The Big Writing To-Do 2016, Step 1: Tidying up UPDATE

I have gone through the many folders scattered hither and yon (but mostly on OneDrive) containing my writing and have organized everything into three main folders:

All Writing – current
All Writing – old
All Writing – non fiction

The folder names are pretty self-explanatory. Anything in the “current” folder is something I think is worth working on, though if I’m feeling whimsical/desperate I can also pull from the “old” folder at any time. I have further divided the folders into subfolders for easier sorting–short stories, plays, novels, ideas and so on.

Now that I have done this I need to start writing again or something.

The Big Writing To-Do 2016, Step 1: Tidying up

The best way to start writing again is to start writing again.

It seems obvious because it is. It’s accurate, there’s no real room for argument. Stephen King doesn’t think about writing books, he writes books. James Patterson doesn’t think about writing books, he…well, actually, Patterson may just think about writing books and BOOF, a book appears.

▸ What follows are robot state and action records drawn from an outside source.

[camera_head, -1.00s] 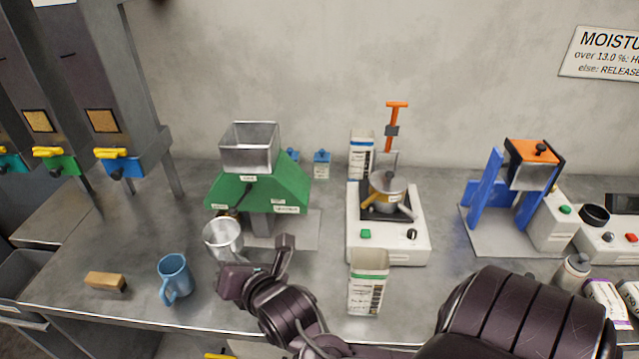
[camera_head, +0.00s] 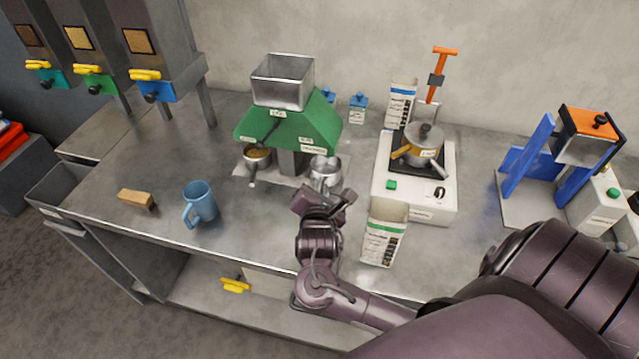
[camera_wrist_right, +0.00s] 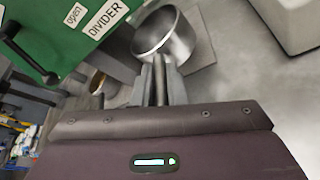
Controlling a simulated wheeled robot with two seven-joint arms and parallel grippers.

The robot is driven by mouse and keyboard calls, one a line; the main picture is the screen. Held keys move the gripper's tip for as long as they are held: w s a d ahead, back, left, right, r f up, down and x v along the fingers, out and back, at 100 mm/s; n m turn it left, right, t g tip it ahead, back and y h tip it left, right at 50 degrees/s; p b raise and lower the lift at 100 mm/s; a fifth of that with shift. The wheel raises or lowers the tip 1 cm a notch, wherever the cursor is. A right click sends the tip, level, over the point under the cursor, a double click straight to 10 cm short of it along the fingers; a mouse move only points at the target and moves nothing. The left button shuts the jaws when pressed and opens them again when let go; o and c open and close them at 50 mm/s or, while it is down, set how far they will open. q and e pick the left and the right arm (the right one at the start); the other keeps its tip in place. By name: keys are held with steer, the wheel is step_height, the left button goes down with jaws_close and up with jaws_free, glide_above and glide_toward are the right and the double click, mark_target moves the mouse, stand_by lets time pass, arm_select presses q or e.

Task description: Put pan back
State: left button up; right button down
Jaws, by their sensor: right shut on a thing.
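A shiny metal pan (camera_head: 326,172) is at the right side of the green divider (camera_head: 290,128), close to its base plate; whether it touches the plate is unclear. My right gripper (camera_head: 322,196) is in front of it. In the right wrist view, the gripper's fingers (camera_wrist_right: 160,85) are shut on the pan's handle, with the empty-looking bowl of the pan (camera_wrist_right: 170,38) beyond them. A second pan (camera_head: 257,157) with brown grain in it sits under the left side of the divider. My left gripper is not in view.
A blue mug (camera_head: 200,203) and a wooden-backed brush (camera_head: 136,198) stand to the left. A green-banded carton (camera_head: 383,237) stands just right of my right gripper. A white appliance (camera_head: 420,205) with a pot is behind it.

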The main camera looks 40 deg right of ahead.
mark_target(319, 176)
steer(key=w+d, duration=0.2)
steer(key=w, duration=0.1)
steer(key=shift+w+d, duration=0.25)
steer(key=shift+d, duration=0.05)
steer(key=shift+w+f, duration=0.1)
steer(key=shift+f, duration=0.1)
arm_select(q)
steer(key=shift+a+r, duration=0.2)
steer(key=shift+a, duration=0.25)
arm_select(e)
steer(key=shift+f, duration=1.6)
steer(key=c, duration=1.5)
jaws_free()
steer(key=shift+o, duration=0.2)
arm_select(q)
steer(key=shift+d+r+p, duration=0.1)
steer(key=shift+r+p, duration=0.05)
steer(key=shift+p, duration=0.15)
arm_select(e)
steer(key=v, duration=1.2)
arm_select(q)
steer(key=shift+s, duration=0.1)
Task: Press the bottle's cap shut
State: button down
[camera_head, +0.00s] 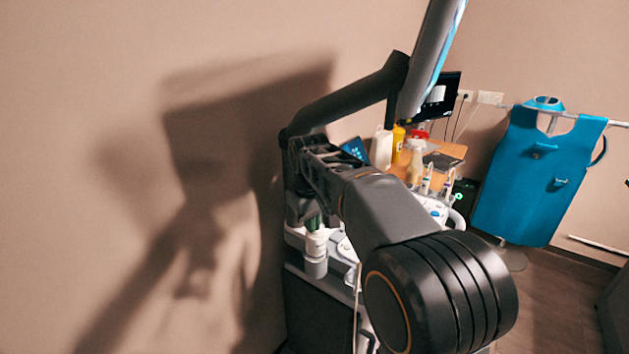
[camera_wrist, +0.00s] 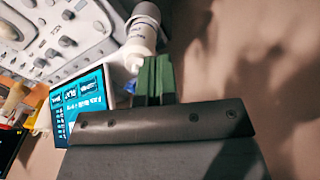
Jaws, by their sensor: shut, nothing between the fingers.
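A white bottle (camera_head: 317,243) stands in a grey cup-shaped holder (camera_head: 315,267) on the side of the console by the wall. The bottle also shows at the top of the wrist view (camera_wrist: 141,30). My gripper (camera_head: 314,223) is shut and empty, with its green fingers just above the bottle's top. In the wrist view the green fingers (camera_wrist: 153,78) are side by side, close to the bottle's top end. The cap is small and partly hidden by the fingers; I cannot tell whether it is open, or whether the fingers touch it.
A lit touchscreen (camera_wrist: 85,104) stands close beside my fingers, with a control panel (camera_wrist: 55,30) beyond. The wall is close on the other side. Several bottles and a yellow container (camera_head: 398,140) stand on a wooden surface behind. A blue apron (camera_head: 535,180) hangs at the right.

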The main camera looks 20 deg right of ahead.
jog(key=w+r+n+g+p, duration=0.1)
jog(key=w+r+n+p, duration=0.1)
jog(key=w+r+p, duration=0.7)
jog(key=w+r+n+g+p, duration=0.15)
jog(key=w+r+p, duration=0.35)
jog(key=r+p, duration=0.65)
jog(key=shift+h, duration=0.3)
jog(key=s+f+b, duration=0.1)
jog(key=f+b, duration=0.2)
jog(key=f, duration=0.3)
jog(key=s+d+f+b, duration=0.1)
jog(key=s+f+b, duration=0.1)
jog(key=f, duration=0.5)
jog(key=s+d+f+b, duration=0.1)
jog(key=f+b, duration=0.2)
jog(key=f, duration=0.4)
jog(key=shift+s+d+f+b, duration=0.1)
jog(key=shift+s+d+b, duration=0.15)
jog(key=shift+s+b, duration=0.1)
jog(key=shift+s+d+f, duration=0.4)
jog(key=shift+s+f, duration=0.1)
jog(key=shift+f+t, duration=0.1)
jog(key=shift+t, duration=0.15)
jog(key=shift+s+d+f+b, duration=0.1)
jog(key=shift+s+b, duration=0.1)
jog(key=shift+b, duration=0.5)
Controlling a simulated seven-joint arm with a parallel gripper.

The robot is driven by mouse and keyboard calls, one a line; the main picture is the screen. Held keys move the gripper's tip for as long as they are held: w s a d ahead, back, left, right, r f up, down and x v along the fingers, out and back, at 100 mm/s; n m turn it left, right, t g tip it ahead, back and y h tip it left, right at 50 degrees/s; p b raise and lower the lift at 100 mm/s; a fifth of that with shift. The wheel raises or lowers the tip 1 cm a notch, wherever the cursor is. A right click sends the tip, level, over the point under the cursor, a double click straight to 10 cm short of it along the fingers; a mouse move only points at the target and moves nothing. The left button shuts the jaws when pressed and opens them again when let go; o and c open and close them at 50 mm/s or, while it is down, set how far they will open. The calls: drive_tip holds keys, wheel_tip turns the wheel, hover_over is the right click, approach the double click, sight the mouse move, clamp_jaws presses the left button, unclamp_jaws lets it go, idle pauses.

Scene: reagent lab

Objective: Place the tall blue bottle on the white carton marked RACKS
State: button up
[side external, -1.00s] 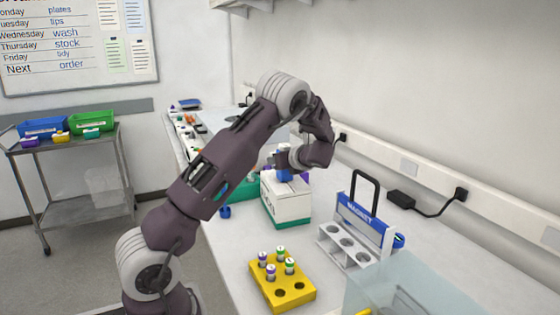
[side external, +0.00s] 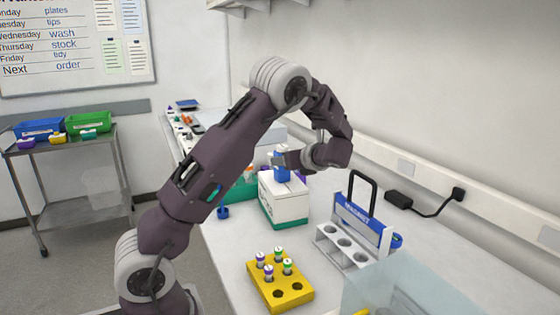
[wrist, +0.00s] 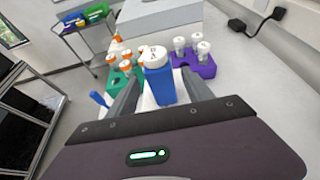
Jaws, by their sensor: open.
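The tall blue bottle (side external: 282,172) with a white cap stands upright on top of the white carton (side external: 290,206), which has a green band at its base. In the wrist view the bottle (wrist: 160,86) is between the two fingers of my gripper (wrist: 160,90), which are open with a gap on the sides. In the side view my gripper (side external: 288,160) is at the bottle's upper part, its fingers hard to make out. The carton's RACKS marking is not readable from here. Most of the carton is hidden in the wrist view.
A green rack (wrist: 122,76) and a purple rack (wrist: 203,66) of capped bottles stand beyond the carton. A yellow vial block (side external: 270,290), a white tube rack with a black handle (side external: 345,245) and a clear bin (side external: 400,290) are nearer. A small blue item (side external: 223,212) lies left.

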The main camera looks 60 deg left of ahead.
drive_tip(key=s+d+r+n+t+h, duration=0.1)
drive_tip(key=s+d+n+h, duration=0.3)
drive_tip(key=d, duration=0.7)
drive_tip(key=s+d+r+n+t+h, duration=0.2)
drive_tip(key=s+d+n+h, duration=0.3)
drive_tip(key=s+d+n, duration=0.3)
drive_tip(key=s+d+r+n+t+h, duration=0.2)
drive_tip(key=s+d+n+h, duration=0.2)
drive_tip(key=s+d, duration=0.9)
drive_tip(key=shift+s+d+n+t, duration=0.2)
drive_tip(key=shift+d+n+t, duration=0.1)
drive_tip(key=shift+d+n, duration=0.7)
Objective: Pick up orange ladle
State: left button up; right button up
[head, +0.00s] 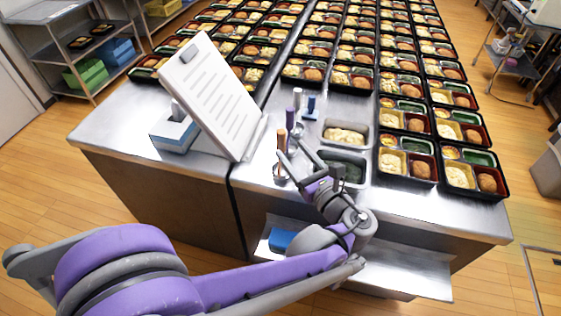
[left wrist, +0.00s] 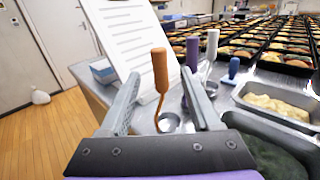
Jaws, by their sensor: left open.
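The orange ladle (left wrist: 159,75) stands upright in the left wrist view, its orange handle between the two open fingers of my left gripper (left wrist: 160,95). The fingers appear apart from the handle. In the head view the orange handle (head: 282,140) shows just left of my left gripper (head: 290,160), with its metal lower part partly behind the fingers. A purple-handled ladle (left wrist: 192,55) and a white-handled utensil (left wrist: 212,45) stand behind it. My right gripper does not show in either view.
A white clipboard (head: 215,100) leans beside a blue tissue box (head: 174,132) on the left. A blue-handled tool (head: 311,105) stands behind. A food pan (head: 346,134) and a dark green pan (head: 350,168) lie right. Filled bento trays (head: 406,170) cover the right and back.

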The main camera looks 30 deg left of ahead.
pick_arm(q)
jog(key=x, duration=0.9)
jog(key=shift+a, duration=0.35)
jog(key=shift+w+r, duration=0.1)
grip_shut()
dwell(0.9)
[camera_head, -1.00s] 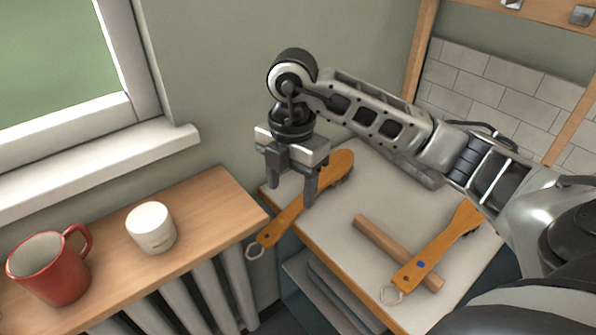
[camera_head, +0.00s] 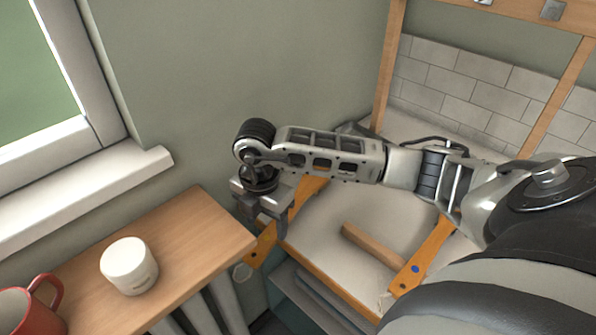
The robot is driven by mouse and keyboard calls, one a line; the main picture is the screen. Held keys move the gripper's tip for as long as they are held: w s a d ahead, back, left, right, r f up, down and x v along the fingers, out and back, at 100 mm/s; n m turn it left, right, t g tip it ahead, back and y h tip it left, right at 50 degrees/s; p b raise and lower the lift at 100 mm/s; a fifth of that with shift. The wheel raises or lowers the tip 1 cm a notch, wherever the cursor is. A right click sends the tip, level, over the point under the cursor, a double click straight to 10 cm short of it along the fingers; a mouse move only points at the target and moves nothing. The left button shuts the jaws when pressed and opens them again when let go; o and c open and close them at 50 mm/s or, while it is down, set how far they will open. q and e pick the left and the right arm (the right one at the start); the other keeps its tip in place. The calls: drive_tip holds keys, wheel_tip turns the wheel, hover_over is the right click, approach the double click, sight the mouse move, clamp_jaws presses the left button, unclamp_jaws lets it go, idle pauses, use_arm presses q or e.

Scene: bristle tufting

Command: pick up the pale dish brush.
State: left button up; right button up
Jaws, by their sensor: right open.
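Two orange-brown wooden brushes with hanging rings lie on the pale worktop; neither looks clearly paler. The left brush (camera_head: 262,245) runs diagonally, its handle and ring reaching past the worktop's left edge. The right brush (camera_head: 428,255) has a blue dot on its handle and rests across a wooden stick; my arm hides its upper end. My right gripper (camera_head: 265,226) is open, pointing down over the left brush's handle, and hides the brush's middle. I cannot tell whether the fingers touch it or straddle it. My left gripper is not in view.
The wooden stick (camera_head: 373,245) lies under the right brush on the worktop (camera_head: 325,230). A wooden shelf (camera_head: 185,235) at left holds a white jar (camera_head: 129,265) and a red mug (camera_head: 30,308). The wall and window sill (camera_head: 90,192) stand behind.

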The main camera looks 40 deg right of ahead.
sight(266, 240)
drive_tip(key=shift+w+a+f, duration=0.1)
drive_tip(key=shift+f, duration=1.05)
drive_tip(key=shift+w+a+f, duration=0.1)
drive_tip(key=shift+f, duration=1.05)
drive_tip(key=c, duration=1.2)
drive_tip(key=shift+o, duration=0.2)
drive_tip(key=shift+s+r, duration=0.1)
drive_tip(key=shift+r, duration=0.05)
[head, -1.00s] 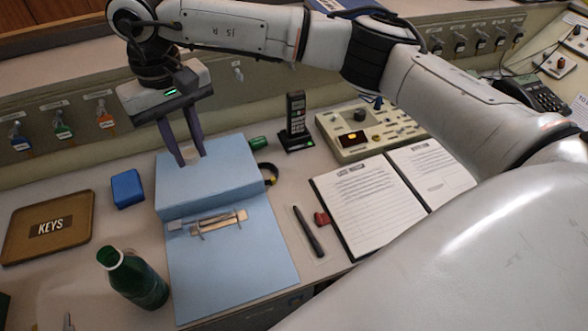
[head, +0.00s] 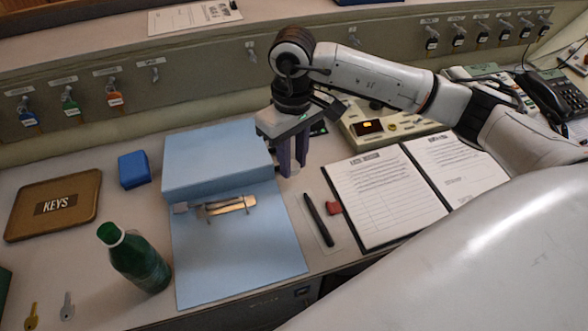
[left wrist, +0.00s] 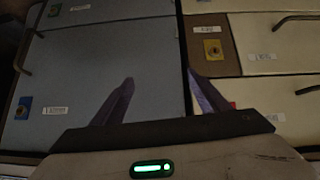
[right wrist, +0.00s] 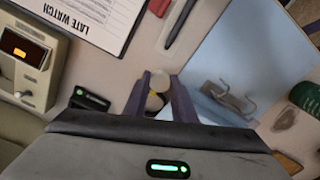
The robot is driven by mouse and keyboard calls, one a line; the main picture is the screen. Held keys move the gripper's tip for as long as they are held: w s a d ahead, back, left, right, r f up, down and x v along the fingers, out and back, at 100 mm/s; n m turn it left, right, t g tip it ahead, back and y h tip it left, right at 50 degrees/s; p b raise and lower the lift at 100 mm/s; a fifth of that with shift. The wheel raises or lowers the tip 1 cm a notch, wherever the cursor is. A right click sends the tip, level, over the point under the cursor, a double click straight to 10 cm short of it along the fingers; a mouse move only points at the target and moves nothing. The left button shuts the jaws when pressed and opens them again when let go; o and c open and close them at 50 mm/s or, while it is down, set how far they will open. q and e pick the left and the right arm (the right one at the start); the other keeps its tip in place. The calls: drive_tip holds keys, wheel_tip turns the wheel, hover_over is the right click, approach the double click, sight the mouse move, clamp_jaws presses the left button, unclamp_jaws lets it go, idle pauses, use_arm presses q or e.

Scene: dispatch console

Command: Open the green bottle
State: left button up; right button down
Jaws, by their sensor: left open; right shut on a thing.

I’m not sure how else to explain the sagging shelves in bookstores loaded down with the thousands of novels he has put out.

But for most of those who write, the process is a matter of sitting down (or standing up if you have one of those zany standing desks, or even walking around if you use the even zanier approach of writing via dictation device) and doing it. You do it regularly, you make it a habit, you slowly improve and the process continues until Oprah declares your book the next selection in her book club and you sell a boatload of copies and revel in your brief moment of fame and fortune.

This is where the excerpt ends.